What was that extra prompt that made me finally open it up?  Answer; recently having learned that BBC Television is going to produce it as a mini-series.  Intrigued by that revelation, there was no way I wanted to end up watching this series and not have read the source material.  Thus four weeks ago I packed it away in my traveling bag and took it with me to the Windy City Pulp & Paper convention.  At the airport I began the long journey through Susanna Clarke’s 1006 pages of delightful fantasy adventure and just now have put it down, finished.

In the late 1800s Britain is without any practicing magicians though we are told the country once had a rich tradition of such practitioners.  Alas, with the passage of time, they fell out of grace with the general public who, in their fickle nature, turned their interest and attention to the wonders of modern science.  No longer were spells and potions sought after and soon the transparent roadways that led to the fairy kingdoms became overgrown with brush until their very existence became a thing of myth and legend. Magic was a thing of the past.

So it would have remained save for the appearance of a quiet recluse named Mr. Norrell who one day makes his presence known claiming to be the only remaining magician in all of England.  When others dare to challenge his claim, Norrell suggest a test by which he will prove his ability to create something miraculous.  If he succeeds all other so called theoretical magicians must end their studies of the occult forever.  Needless to say Norrell is most successful making all the stone statues of a church come to life and start talking to the assembly gathered there.  The event propels Norrell to instant fame and he moves from his rural home to London along with his manservant.  There he is soon the most sought after celebrity in the city.  But at heart, Norrell is still a recluse and would prefer to remain at home studying in his vast library of magical lore.

When he ill advisedly resurrects a young woman who died days before her wedding to a British Lord of Parliament. Norrell has to call upon a cruel and sadistic fairy that exacts a wicked price for his assistance in reviving the maid, though ironically Norrell remains totally aloof to the tragedy he has created.

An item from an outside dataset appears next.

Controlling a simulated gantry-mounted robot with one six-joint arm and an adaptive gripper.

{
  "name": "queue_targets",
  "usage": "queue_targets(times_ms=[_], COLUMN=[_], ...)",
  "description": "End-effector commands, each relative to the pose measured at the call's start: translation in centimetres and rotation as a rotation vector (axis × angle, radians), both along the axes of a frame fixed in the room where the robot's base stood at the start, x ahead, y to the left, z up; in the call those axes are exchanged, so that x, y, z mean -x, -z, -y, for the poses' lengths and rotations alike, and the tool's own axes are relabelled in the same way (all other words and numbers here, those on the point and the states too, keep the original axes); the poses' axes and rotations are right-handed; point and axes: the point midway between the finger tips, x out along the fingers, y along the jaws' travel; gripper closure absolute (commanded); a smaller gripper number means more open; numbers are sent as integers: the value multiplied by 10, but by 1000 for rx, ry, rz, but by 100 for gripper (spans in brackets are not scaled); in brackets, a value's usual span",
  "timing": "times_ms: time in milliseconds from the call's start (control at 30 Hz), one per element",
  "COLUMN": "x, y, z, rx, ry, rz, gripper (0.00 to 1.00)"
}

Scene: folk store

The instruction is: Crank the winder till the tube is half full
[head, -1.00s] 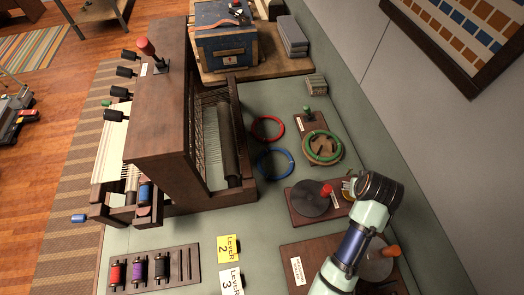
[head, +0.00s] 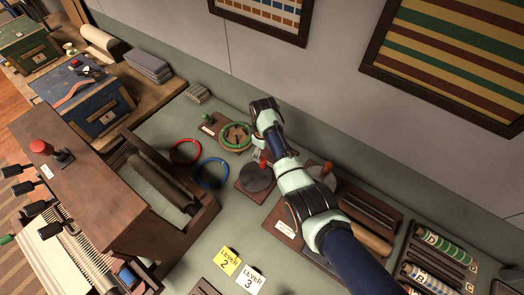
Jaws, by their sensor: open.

The book’s plot then picks up pace with the introduction of Jonathan Strange, a shy, introverted young nobleman who, on a whim, decides to take up magic as a livelihood.  Much to his surprise, and everyone else, Strange discovers he actually possesses the skills to do magic and is soon weaving various spells to the amusement and delight of his friends and fiancé, Arabella.  When Mr. Norrell learns there is another practicing magician in England he feels threatened, worried that the lad will upset the comfortable lifestyle he has carefully constructed for himself.  But when the two meet, Norrell is charmed by Strange’s naïve personality and takes him on as his student shortly after Jonathan and Arabella marry.

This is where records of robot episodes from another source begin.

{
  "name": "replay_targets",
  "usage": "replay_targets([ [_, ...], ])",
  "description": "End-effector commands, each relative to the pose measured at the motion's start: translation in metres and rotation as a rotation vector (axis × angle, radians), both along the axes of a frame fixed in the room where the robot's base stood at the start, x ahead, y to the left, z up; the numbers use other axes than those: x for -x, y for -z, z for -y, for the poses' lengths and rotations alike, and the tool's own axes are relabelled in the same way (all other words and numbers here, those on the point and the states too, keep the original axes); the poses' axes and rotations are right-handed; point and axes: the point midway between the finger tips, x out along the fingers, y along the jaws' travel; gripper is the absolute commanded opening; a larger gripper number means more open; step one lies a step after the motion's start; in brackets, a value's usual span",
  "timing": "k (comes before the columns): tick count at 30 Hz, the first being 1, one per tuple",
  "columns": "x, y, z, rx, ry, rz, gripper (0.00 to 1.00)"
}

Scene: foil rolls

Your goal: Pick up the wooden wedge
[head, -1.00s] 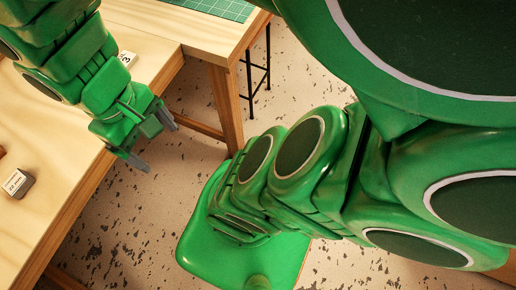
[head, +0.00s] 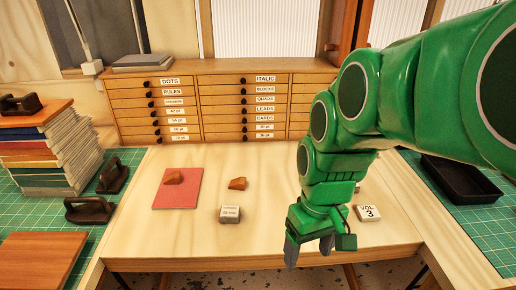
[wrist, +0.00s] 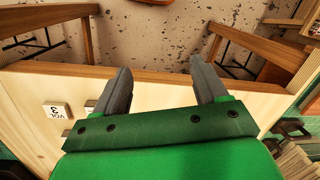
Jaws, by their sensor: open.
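Two small orange-brown wooden pieces lie on the table. One wedge-like piece (head: 174,178) rests on a pink sheet (head: 178,198); the other piece (head: 237,184) lies on bare wood to its right. I cannot tell for sure which is the wooden wedge. My gripper (head: 309,250) is open and empty, pointing down at the table's front edge, right of and nearer than both pieces. In the wrist view my gripper's fingers (wrist: 160,68) are spread apart with only the table edge and floor beyond. Neither piece shows in the wrist view.
A grey labelled block (head: 230,214) stands in front of the right piece. A "VOL. 3" block (head: 369,213) is right of my gripper. A drawer cabinet (head: 210,105) closes off the back. A paper stack (head: 55,150) stands left, a black tray (head: 462,180) right.

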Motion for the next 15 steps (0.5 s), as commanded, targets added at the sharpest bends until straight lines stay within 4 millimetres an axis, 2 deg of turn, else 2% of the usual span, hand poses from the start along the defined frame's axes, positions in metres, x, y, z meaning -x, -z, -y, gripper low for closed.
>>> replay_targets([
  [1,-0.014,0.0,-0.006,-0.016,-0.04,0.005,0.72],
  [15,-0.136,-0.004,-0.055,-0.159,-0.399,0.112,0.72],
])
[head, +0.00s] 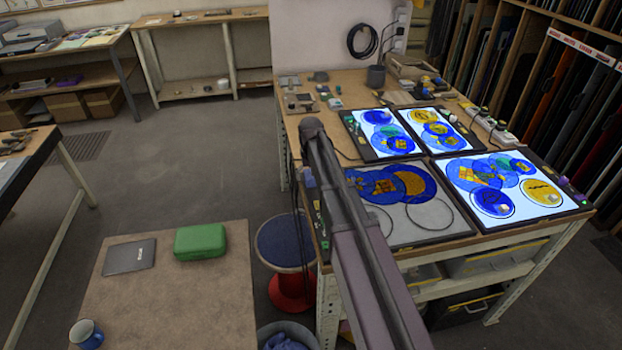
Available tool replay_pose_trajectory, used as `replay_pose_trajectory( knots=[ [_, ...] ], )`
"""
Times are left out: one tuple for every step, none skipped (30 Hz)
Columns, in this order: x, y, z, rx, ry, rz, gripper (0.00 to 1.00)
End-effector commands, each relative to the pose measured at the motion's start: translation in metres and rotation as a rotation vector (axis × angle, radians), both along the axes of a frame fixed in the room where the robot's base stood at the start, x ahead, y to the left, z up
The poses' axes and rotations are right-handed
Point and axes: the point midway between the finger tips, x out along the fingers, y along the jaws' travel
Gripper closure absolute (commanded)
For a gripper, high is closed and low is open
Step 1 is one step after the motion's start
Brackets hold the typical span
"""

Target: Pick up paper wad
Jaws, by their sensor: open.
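I cannot pick out a paper wad with certainty. Small pale lumps lie on the painted glass discs of the lit panels, one on the yellow disc (541,192) at the right; they are too small to identify. The lit panels (556,205) rest on the wooden workbench (296,128). My arm rises from the bottom of the head view across the front of the bench and hides part of it. My gripper cannot be made out.
An unlit panel (425,222) lies on the bench's near left. A low table (190,290) holds a green case (200,242), a dark flat device (129,257) and a blue mug (86,333). A blue-topped stool (284,240) and a bin (287,330) stand between. Floor at left is open.

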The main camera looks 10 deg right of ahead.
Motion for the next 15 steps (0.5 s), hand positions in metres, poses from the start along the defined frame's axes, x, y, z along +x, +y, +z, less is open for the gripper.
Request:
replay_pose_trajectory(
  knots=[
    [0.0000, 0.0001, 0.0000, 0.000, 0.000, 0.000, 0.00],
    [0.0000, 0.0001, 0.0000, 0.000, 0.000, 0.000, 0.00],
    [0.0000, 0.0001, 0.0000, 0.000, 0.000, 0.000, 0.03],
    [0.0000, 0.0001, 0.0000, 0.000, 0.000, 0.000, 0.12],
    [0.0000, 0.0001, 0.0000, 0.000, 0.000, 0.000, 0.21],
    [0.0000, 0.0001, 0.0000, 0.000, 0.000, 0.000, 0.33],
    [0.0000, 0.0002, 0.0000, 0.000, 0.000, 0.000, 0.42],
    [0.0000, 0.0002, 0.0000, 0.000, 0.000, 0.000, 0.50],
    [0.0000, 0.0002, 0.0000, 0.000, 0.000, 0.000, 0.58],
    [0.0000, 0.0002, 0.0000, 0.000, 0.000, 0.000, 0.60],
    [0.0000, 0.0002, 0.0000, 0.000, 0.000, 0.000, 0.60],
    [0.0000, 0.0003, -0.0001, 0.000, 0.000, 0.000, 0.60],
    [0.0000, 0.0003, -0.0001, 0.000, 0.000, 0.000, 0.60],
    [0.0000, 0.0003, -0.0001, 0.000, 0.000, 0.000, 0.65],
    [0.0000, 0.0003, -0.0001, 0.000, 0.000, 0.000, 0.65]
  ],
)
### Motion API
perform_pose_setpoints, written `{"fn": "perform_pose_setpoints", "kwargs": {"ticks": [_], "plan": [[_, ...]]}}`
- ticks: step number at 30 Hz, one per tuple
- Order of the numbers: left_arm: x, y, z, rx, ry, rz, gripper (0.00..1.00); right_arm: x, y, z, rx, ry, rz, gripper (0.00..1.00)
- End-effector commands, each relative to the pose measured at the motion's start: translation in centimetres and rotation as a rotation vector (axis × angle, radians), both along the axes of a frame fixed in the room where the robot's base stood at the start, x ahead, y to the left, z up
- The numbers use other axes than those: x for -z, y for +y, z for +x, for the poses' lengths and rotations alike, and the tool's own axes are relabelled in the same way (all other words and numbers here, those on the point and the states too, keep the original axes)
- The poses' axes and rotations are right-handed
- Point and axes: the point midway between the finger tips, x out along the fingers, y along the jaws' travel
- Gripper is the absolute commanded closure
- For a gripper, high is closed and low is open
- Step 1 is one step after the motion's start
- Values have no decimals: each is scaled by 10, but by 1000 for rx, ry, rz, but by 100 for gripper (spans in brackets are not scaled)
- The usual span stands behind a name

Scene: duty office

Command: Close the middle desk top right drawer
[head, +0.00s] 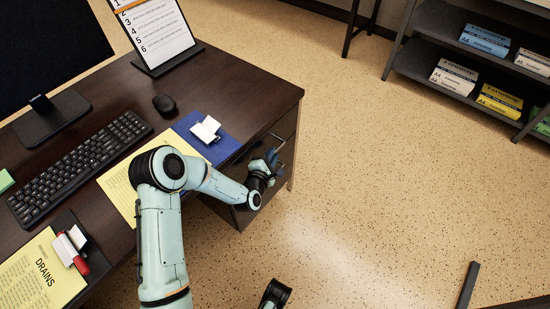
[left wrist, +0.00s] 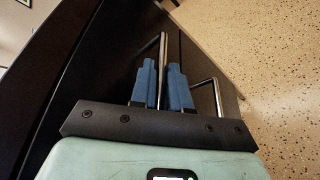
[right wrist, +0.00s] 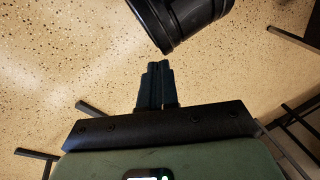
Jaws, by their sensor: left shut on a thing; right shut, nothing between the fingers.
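The middle desk (head: 285,92) has a dark wood top, with drawers under its right end. In the head view, my left gripper (head: 274,158) is low at the drawer fronts, just below the desk edge, and partly hidden by its own wrist. In the left wrist view, its blue fingers (left wrist: 163,88) are shut on a metal bar handle (left wrist: 163,50) of a dark drawer front. A second bar handle (left wrist: 207,82) is beside it, not held. How far the drawer stands out is hard to tell. My right gripper (right wrist: 155,86) is shut and empty over the floor.
A keyboard (head: 82,164), mouse (head: 164,103), blue folder (head: 212,149), yellow sheets and a sign stand (head: 165,38) are on the desk. A shelf (head: 430,55) with paper packs is at the far right. The speckled floor (head: 370,170) right of the desk is clear.

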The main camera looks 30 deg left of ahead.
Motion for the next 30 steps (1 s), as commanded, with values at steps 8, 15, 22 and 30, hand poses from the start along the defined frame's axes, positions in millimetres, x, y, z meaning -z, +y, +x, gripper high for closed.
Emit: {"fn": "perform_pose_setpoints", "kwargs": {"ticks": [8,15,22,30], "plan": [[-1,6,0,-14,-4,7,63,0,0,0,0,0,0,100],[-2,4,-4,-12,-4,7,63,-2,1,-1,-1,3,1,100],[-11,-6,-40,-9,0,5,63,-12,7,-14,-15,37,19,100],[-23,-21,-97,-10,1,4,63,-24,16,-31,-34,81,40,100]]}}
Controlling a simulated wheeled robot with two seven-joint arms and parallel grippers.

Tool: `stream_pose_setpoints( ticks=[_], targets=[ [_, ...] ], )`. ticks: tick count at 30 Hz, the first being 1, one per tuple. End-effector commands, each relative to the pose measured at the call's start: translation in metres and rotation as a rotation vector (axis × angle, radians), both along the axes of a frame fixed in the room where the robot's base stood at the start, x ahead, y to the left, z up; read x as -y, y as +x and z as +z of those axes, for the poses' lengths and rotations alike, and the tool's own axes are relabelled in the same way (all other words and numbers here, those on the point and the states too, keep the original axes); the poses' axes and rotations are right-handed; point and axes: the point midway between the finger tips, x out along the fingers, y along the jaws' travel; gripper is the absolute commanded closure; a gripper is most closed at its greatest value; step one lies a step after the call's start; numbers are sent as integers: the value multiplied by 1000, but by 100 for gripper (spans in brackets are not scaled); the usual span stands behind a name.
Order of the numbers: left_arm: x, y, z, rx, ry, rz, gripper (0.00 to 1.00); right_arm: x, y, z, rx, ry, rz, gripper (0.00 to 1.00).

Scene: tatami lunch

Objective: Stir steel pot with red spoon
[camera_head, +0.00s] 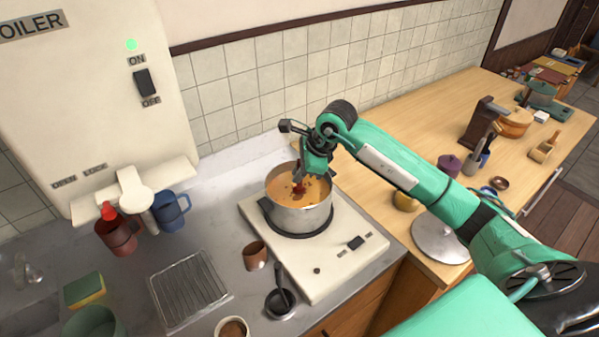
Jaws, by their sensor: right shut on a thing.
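The steel pot (300,220) stands on the white stove (333,262) and holds an orange-brown soup with darker bits. My right gripper (303,176) is above the pot, pointing down into it. It is shut on the red spoon (298,188), of which only a small red part shows just below the fingers, over the soup. The rest of the spoon is hidden by the gripper or the soup. My left gripper is not in view.
A brown cup (255,255) and a black ladle (280,301) are left of the stove, near a wire rack (188,290). A red bottle (115,231) and blue mug (170,212) stand below the boiler (90,90). A round lid (440,238) lies on the wooden counter (400,125).

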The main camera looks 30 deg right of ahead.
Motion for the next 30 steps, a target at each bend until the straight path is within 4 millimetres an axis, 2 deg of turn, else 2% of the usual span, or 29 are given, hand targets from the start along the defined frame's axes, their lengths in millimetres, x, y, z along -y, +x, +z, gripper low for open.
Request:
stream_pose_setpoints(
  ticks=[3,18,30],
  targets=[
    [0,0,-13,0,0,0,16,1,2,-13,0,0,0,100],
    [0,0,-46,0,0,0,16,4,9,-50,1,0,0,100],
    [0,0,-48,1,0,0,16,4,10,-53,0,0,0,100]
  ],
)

At the heart of the book’s conflict is the evil fairy who, upon rediscovering his ability to cross from his world to ours, sets about kidnapping the souls of innocent people he takes a fancy to, keeping them his spiritual prisoners.  Ultimately he sets his sights on Arabella and goes as far as to fake her death so that he may keep her forever in his fantasy land.  But the foul creature had not counted on Jonathan Strange keen intellect and stubbornness; his refusal to let any puzzle go unsolved.  In the end it is Strange who unravels the evil fairy’s schemes and sets about confronting him, human magic versus fairy magic.

Please understand, there is a whole lot more that happens in this whopping tome and covering every subplot and character would require me to write a book-long review.  Suffice it to say “Jonathan Strange & Mr Norrell” is a grand fantasy adventure that will demand a reader’s willingness to sacrifice hour upon hour of his or her time but the rewards will be proportional as it is a fantastically brilliant novel that is so well imagined that by its conclusion, I was sincerely sad to see it come to a close.  Though it does so in one of the most touching and loving scenes ever put to paper.

One of the major characters asks Strange, should they become separated for whatever reason, how are they to remember him.  He answers, “Think of me with my nose in a book.”  1006 pages to reach that line and my eyes watered as I added, “Amen.”

Review – Epilogue
During this time, wanting to keep this column active, I was saved by the contributions of several dear friends who offered to submit as “guest reviewers.” My humble and deep thanks to Nancy Hansen, Todd Jones and Derrick Ferguson for their marvelous reviews.